◆ WHAT IS BEING ASKED: Only the lines from the one with "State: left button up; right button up" to the end of the data below should be given again, exactly, with both ends included and pictures omitted.

◆ DATASET SECTION:
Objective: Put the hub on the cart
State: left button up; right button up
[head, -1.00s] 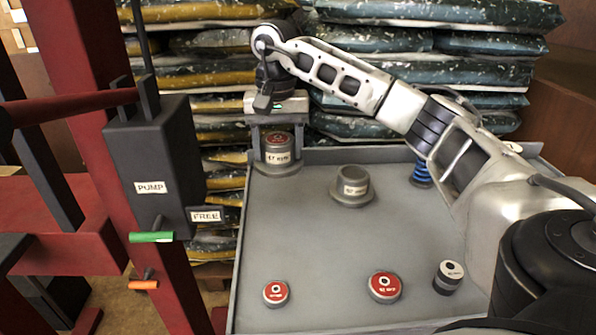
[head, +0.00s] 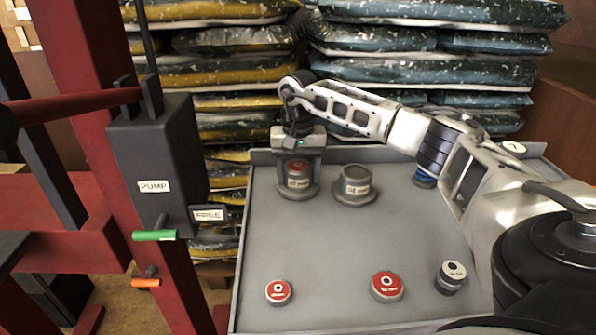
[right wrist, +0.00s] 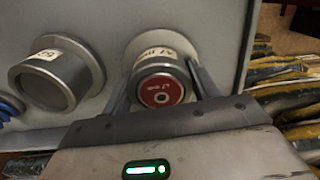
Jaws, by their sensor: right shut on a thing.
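The hub (head: 298,182) is a grey flanged cylinder with a red top and a label reading about 47 mm. It is upright at the back left of the grey cart top (head: 330,255). My right gripper (head: 298,165) is shut on it from above. In the right wrist view the hub (right wrist: 161,88) is between the two fingers, its flange close to the cart surface. Whether the flange touches the surface is hard to tell. My left gripper is not in view.
A second flanged cylinder (head: 356,186) stands close to the right. Two red-topped discs (head: 278,292) (head: 387,286) and a white-topped cylinder (head: 452,277) are at the front. A blue part (head: 425,178) is partly behind my arm. The red lift with its pump box (head: 157,165) stands left. The cart's middle is clear.

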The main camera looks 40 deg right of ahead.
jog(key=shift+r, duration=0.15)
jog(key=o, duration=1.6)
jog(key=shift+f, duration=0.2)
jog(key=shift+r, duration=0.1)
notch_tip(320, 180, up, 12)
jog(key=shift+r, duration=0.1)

◆ FULL OUTPUT:
State: left button up; right button up
[head, -1.00s] 
[head, +0.00s] 
[right wrist, +0.00s] 
Jaws, by their sensor: right shut on a thing.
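The hub (head: 298,182) is a grey flanged cylinder with a red top and a label reading about 47 mm. It is upright at the back left of the grey cart top (head: 330,255). My right gripper (head: 298,165) is shut on it from above. In the right wrist view the hub (right wrist: 161,88) is between the two fingers, its flange close to the cart surface. Whether the flange touches the surface is hard to tell. My left gripper is not in view.
A second flanged cylinder (head: 356,186) stands close to the right. Two red-topped discs (head: 278,292) (head: 387,286) and a white-topped cylinder (head: 452,277) are at the front. A blue part (head: 425,178) is partly behind my arm. The red lift with its pump box (head: 157,165) stands left. The cart's middle is clear.

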The main camera looks 40 deg right of ahead.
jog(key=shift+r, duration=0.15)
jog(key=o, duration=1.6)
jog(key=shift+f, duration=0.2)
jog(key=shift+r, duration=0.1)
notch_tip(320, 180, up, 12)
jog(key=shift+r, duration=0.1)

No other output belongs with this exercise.